_Set task_
Would you restate, exactly as they appear, the lines from the one containing "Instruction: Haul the" through the end of the data below?

──────── Information supplied ────────

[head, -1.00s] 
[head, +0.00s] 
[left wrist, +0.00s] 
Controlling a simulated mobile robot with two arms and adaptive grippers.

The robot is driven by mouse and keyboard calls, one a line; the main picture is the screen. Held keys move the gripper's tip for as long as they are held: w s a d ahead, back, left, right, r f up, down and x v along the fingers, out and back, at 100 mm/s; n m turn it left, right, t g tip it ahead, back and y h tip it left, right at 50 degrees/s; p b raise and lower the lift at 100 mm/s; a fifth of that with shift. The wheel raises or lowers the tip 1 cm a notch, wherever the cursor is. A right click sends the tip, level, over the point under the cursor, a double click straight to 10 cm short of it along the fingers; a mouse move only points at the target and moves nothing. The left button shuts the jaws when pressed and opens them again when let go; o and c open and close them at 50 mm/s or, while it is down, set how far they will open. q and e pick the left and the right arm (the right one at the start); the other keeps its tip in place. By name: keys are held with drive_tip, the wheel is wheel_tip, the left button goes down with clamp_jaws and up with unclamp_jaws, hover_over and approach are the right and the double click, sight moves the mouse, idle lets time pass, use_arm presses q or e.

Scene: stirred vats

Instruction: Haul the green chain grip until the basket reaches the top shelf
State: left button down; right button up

────────

_Answer for the task_
Instruction: Haul the green chain grip until the basket reaches the top shelf
State: left button down; right button up

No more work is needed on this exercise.